In a two-page advertisement that will appear in Wednesday’s Politico, the artists state:
Digital radio makes billions of dollars a year from airplay of music made before Feb. 15, 1972. Yet, because of an ambiguity in state and federal copyright laws, artists and copyright owners who created that music receive nothing for the use of their work. The CLASSICS Act (H.R. 3301 / S. 2393) would correct this inequity and finally ensure that musicians and vocalists who made those timeless songs finally get their due. We urge Congress to pass the CLASSICS Act and other pro-artist reforms quickly.
The advertisement marks the start of a robust advocacy campaign by artists and music community leaders A2IM, American Federation of Musicians, Content Creators Coalition, musicFIRST Coalition, Recording Academy, Recording Industry Association of America, SAG-AFTRA and SoundExchange.
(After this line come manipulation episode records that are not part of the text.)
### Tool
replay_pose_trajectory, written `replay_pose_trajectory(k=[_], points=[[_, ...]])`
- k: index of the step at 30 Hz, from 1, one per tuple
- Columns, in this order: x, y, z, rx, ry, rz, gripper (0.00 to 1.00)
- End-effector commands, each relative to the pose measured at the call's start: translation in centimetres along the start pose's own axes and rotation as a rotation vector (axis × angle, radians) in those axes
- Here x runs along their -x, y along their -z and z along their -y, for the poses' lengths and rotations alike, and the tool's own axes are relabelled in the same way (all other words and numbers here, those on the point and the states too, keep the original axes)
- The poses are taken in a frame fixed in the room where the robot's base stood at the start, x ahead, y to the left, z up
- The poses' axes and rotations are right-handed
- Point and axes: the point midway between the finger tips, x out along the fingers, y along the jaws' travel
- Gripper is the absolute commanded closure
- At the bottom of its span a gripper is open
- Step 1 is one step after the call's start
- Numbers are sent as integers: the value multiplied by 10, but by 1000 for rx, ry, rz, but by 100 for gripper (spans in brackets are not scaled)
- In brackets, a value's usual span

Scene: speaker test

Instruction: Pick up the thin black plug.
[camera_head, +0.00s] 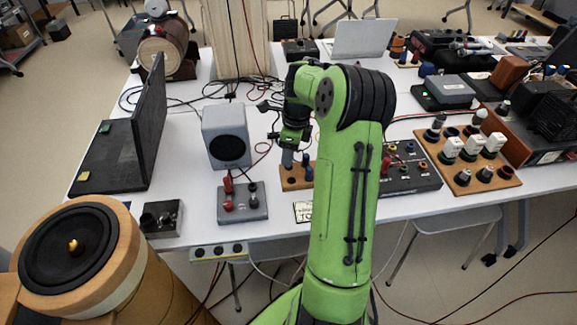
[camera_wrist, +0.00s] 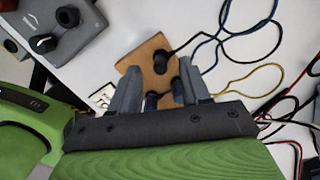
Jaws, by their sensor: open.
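My gripper (camera_wrist: 161,78) is open, its two grey fingers pointing at a small wooden board (camera_wrist: 135,59). The board also shows in the head view (camera_head: 290,185), below my gripper (camera_head: 290,158). In the wrist view a black plug (camera_wrist: 161,59) with a dark lead stands on the board, just beyond the fingertips. Short dark posts (camera_wrist: 151,101) show nearer, between the fingers. Nothing is visibly held. In the head view a dark blue post (camera_head: 309,173) stands at the board's right; my gripper hides part of the board, and I cannot make out the black plug there.
A grey box with red and black terminals (camera_head: 243,204) and a grey speaker (camera_head: 226,137) stand left of the board. A black terminal box (camera_head: 410,179) and a wooden board with several knobs (camera_head: 465,175) are to the right. Loose blue and yellow leads (camera_wrist: 243,82) lie beside the board.

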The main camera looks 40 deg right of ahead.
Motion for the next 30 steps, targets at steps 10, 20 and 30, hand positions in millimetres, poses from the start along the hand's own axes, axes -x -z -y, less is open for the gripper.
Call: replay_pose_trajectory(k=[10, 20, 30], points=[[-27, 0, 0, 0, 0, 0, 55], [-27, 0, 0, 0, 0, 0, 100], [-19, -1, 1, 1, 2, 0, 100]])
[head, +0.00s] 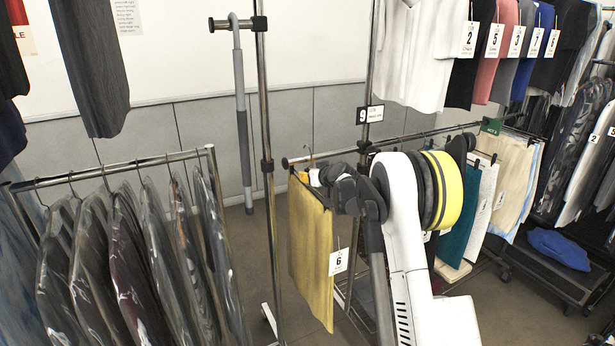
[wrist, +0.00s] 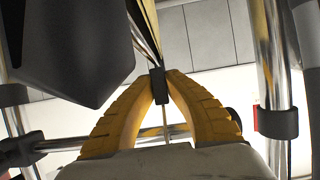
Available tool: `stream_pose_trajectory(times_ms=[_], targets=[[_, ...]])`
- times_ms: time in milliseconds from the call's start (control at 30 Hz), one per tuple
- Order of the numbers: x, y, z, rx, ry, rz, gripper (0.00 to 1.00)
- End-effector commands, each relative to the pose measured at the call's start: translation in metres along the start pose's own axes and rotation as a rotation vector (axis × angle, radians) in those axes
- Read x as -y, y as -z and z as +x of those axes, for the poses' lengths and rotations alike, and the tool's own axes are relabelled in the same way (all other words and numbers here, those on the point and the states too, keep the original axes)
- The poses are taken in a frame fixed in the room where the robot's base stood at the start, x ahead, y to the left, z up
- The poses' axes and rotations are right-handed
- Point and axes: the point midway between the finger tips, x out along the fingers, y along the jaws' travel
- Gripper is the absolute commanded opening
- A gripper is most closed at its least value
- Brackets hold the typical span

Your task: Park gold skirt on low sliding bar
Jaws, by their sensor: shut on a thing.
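The gold skirt (head: 308,245) hangs upright from a hanger, with a white tag "6" (head: 338,262) near its lower right. It hangs at the left end of the low sliding bar (head: 345,150). The hanger hook (head: 308,150) shows at the height of this bar; I cannot tell if it rests on it. My gripper (wrist: 160,88) is shut on a dark part of the skirt's hanger (wrist: 158,84). A gold edge of the skirt (wrist: 149,18) shows above the fingertips in the wrist view. In the head view my arm hides most of the gripper.
A chrome upright (head: 268,190) stands just left of the skirt. Several dark bagged garments (head: 130,255) hang on a rail at the left. Other skirts, including a teal one (head: 458,220), hang further along the low bar. Tops (head: 420,55) hang above. Floor shows between the left rail and the skirt.

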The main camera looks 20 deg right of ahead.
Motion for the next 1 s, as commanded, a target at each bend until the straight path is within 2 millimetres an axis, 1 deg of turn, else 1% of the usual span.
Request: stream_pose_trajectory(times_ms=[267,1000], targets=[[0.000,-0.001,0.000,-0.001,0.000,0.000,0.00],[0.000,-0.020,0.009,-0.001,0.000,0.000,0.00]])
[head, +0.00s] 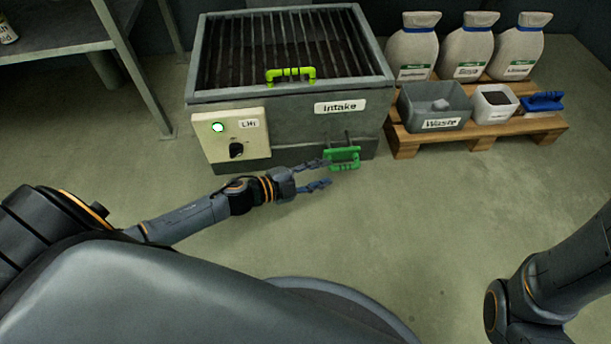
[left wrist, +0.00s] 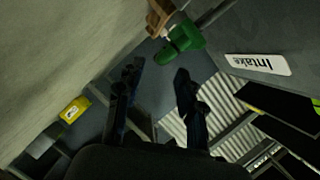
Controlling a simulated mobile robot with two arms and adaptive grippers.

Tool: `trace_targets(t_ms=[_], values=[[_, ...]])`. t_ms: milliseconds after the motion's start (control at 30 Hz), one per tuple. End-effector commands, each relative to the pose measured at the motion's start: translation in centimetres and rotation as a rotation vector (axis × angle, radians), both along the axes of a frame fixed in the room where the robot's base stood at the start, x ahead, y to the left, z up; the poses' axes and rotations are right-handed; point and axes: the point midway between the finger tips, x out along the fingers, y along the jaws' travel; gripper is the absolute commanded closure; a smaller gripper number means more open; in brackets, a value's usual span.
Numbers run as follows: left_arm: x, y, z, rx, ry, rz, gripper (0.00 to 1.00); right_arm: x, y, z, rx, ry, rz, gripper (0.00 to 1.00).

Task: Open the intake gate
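The intake box (head: 290,98) stands at the back centre, with an "Intake" label (head: 340,107) on its front. A green handle (head: 343,158) sits low on its front, below two thin rods; I take it to be the gate handle. My left gripper (head: 322,174) is just left of the handle, with its fingers spread and pointing right. In the left wrist view the green handle (left wrist: 186,40) lies beyond the fingertips (left wrist: 158,70), and nothing shows between the fingers. Whether a finger touches the handle I cannot tell. My right gripper is out of view.
A yellow-green handle (head: 291,75) lies over the box's top grate. A control panel (head: 232,137) has a lit green lamp and black knob. At right, a pallet (head: 408,143) holds sacks, a waste bin (head: 435,106), a white tub (head: 495,103) and a blue-handled tool (head: 542,101).

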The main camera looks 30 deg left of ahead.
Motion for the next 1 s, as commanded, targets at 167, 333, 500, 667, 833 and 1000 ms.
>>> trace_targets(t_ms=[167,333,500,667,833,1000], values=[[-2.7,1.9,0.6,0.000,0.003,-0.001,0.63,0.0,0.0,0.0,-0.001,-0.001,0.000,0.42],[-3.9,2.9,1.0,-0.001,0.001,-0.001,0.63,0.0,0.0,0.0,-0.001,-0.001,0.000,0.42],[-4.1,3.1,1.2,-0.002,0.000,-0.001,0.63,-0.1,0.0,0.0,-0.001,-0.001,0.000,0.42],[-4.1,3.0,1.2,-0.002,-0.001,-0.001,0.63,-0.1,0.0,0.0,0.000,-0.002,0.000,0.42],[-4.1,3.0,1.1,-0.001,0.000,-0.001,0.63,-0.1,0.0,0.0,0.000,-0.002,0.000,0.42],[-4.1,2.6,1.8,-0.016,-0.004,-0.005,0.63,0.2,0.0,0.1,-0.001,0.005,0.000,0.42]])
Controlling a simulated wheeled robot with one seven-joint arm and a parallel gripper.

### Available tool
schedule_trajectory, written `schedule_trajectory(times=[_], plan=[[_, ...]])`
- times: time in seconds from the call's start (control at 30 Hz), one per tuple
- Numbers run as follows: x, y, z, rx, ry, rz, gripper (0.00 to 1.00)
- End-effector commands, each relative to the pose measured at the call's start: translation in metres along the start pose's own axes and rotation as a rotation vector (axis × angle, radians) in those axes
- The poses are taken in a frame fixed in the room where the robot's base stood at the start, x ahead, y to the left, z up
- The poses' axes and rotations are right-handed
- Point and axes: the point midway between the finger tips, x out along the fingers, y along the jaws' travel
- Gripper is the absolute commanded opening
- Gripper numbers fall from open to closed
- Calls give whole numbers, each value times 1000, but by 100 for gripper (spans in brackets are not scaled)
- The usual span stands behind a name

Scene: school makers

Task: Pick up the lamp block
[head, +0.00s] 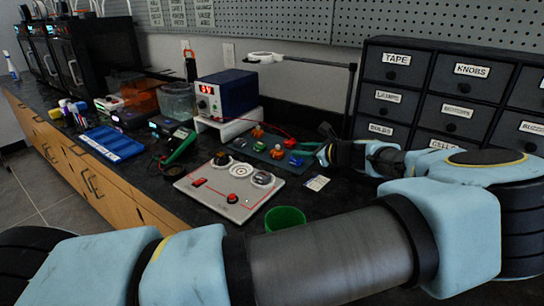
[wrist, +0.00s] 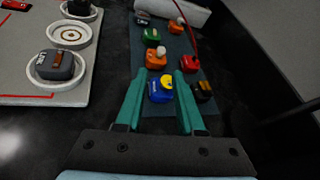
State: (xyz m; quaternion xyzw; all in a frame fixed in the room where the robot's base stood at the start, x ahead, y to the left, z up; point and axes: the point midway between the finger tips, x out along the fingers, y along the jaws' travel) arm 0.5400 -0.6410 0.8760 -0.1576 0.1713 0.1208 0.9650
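Several small coloured blocks lie on a dark mat (wrist: 176,48). None is plainly labelled; I cannot tell for sure which is the lamp block. A blue block with a yellow dome (wrist: 160,90) appears between my fingertips in the wrist view. My gripper (wrist: 160,76) is open, with a teal finger on either side of that block; I cannot tell whether they touch it.
A grey circuit board (head: 212,194) with round sockets lies left of the mat. A power supply (head: 226,92) stands on a white riser behind. A magnifier arm (head: 300,59) overhangs the mat. Dark drawers (head: 408,75) stand right; a green cup (head: 285,217) stands in front.

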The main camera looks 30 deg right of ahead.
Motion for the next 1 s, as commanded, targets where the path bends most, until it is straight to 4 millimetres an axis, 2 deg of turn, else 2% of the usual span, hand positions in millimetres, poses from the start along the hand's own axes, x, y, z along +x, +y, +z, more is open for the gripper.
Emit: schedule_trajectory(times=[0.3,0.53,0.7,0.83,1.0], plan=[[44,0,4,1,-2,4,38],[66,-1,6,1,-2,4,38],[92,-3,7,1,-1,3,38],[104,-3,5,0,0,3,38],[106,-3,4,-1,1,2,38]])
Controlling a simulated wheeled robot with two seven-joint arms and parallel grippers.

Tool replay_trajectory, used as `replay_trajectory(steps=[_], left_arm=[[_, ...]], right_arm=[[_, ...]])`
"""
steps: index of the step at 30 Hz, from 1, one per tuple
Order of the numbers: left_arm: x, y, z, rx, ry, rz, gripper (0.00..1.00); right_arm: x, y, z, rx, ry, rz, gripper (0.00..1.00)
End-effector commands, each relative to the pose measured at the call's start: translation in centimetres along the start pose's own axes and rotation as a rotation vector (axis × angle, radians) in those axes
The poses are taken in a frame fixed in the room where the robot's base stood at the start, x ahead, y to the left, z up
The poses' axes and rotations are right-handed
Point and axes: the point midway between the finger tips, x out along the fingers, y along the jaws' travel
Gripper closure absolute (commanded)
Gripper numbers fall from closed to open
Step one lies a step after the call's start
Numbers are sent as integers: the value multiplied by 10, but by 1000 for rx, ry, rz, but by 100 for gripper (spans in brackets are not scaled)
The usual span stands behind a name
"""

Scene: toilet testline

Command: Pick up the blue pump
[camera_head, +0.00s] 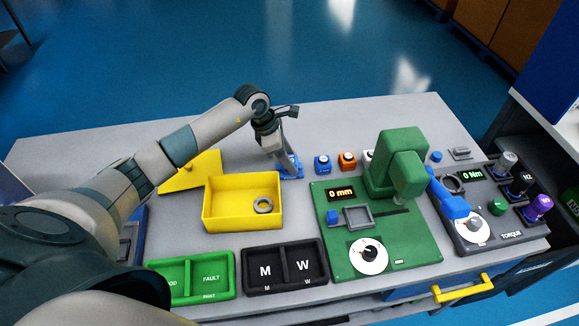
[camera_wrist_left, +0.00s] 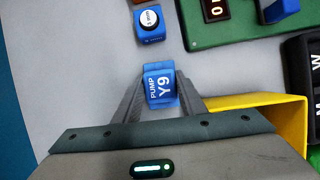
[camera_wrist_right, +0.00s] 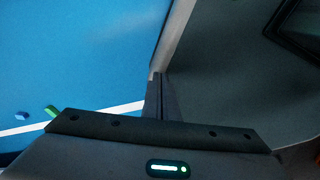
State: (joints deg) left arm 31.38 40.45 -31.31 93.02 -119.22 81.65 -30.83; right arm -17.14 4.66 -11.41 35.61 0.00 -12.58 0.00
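The blue pump (camera_wrist_left: 160,86), labelled "PUMP Y9", is between the two fingers of my left gripper (camera_wrist_left: 161,84) in the left wrist view. The fingers lie along both its sides with no clear gap. In the head view the pump (camera_head: 291,167) is low at the fingertips of my left gripper (camera_head: 286,160), at the grey table, behind the yellow box. I cannot tell whether it is lifted. My right gripper (camera_wrist_right: 161,76) shows only in the right wrist view, shut and empty, beside a grey surface and above the blue floor.
The yellow box (camera_head: 213,211) with a metal ring (camera_head: 263,204) stands just in front. A blue block (camera_head: 322,163) and an orange block (camera_head: 347,161) stand to the right. The green press (camera_head: 395,165) is farther right. The table (camera_head: 340,122) is clear behind the pump.

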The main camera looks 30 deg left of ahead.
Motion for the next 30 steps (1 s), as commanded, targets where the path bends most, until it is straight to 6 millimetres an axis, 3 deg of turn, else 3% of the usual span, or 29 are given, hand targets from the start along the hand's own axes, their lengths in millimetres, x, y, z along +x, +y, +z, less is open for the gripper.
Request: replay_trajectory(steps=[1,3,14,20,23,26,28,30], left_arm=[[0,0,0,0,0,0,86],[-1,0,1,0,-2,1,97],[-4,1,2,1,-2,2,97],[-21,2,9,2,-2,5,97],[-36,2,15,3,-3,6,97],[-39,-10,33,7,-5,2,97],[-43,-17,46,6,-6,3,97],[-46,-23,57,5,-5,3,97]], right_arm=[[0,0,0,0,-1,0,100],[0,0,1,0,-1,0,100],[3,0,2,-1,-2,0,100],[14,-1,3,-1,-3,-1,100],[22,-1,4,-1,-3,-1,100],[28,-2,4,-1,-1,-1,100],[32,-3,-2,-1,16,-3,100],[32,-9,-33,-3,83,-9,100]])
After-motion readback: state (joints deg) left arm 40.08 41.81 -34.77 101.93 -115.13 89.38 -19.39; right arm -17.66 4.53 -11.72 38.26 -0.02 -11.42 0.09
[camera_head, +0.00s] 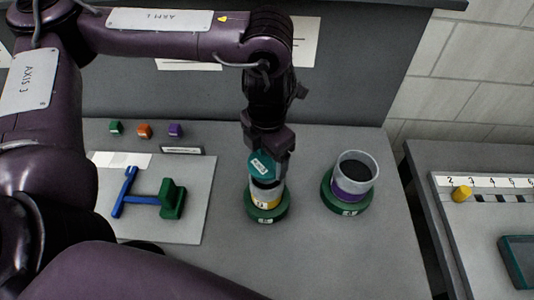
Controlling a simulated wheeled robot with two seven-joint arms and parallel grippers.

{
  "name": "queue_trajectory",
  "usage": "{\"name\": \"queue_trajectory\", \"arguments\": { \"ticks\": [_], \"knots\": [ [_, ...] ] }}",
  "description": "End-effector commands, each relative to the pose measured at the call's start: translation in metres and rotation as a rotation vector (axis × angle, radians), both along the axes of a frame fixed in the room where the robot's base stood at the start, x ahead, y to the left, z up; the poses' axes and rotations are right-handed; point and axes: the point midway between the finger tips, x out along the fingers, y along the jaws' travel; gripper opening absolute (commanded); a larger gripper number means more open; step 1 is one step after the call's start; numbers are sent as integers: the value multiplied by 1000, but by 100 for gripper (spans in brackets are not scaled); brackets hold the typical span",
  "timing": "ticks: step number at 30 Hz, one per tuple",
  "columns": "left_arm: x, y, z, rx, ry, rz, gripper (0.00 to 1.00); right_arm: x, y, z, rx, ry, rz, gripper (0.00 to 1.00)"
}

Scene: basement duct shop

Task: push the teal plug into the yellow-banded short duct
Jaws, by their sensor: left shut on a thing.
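The teal plug (262,164) is held in my left gripper (267,153), which is shut on it. The plug is above the yellow-banded short duct (264,196), close over its top; I cannot tell whether its lower edge is inside the rim. The duct stands upright on a green round base (268,214) on the grey table. The gripper comes down from behind and above the plug and hides part of it. My right gripper is not in view.
A purple-banded clear duct (354,186) stands on a green base to the right. A pale board (190,227) with blue and green parts (173,199) lies left. Small green, orange and purple blocks (145,130) sit at the back left. Another table stands at right.

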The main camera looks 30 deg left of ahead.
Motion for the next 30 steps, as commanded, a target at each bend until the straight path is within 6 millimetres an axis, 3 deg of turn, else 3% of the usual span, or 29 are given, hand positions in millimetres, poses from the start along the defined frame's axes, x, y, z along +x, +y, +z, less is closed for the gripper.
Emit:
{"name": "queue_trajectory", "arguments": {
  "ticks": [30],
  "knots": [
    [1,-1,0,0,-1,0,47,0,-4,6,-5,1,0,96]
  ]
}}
The ad can be viewed here.
The CLASSICS Act is an essential component of a package of music licensing reforms supported by the organizations that includes additional critical reforms such as the Music Modernization Act (H.R. 4706 / S. 2334), the AMP Act (H.R. 881) and the establishment of market-based rate standards. In the coming weeks, music community leaders anticipate the House Judiciary Committee will commence formal consideration of the music licensing reform legislation with the goal of consolidating the key reforms into a single bill.